The Israeli government appears apprehensive about a possible scenario in which it may be compelled to pay a “high” price for the release of two Israeli residents it considers to be alive, namely Avera Mengistu and Hisham Al-Sayed. Additionally, it is concerned about the release of two soldiers it regards as deceased, Hadar Goldin and Aron Shaul.
In April 2018, the Israeli official channel “KAN” unveiled a secret document issued by Israeli security agencies and signed by all security and military leaders, approving the Netanyahu government to proceed with another prisoner swap deal with Hamas.
For years, the Palestinian resistance remained tight-lipped about the Israeli captives’ fate, using it as leverage for potential future negotiations with ‘Israel’ in terms of upcoming swap deals.

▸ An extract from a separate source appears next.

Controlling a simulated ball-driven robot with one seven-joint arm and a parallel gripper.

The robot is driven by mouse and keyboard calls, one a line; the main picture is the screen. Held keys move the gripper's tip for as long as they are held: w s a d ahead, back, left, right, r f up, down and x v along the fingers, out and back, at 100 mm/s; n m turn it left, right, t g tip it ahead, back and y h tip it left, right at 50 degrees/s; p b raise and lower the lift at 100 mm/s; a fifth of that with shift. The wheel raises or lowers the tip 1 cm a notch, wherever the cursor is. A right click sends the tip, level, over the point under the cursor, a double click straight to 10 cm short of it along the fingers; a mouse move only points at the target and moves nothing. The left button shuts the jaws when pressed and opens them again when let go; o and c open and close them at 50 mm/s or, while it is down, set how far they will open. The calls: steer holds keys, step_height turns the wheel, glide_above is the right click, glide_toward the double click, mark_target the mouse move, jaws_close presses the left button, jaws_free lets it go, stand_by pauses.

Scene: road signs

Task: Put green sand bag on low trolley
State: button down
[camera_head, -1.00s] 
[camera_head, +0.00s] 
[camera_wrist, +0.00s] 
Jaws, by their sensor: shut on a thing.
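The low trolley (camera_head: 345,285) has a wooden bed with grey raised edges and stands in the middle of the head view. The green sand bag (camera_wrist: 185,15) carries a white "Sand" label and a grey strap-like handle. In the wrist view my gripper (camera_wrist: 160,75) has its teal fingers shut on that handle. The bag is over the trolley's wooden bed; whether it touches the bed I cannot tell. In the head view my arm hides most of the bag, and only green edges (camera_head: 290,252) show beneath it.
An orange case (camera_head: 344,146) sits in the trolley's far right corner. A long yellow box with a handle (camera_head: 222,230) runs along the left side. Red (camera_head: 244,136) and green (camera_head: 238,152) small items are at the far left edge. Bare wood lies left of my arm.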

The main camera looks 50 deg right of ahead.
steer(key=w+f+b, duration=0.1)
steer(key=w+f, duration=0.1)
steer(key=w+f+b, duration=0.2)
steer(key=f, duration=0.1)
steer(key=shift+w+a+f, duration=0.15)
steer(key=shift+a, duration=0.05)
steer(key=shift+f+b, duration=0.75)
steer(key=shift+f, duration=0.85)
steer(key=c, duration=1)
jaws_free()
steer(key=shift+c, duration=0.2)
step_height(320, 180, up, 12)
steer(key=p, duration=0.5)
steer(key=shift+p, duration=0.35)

Last year, the resistance in Gaza broke its silence and broadcasted recorded footage of the Israeli captive Hisham Al-Sayed, who appeared in a severe state of exhaustion, escalating its psychological warfare against ‘Israel’.
This move was seen as an attempt by the Hamas movement to stir up the stagnant waters in the issue in time ‘Israel’ is grappling with internal crises that have been hindering the inclusion of a new swap deal on Israel’s political agenda.
The messages conveyed through the video, which coincided with the dissolution of the Knesset, the breakup of the government coalition, and the move towards new elections, as well as the deepening internal crises in Israel, likely aimed to exert pressure on decision-makers to negotiate a new prisoner exchange deal under Hamas’ demands, especially that there are other three Jewish captives in the resistance custody, including two soldiers captured during the 2014 Israeli aggression on Gaza.
Currently, Israeli occupation detains approximately 5,000 Palestinians behind prison bars, including 225 children and 45 women. In return, Hamas holds four Israelis in its custody in Gaza, including two soldiers captured during the third Israeli aggression on Gaza in 2014.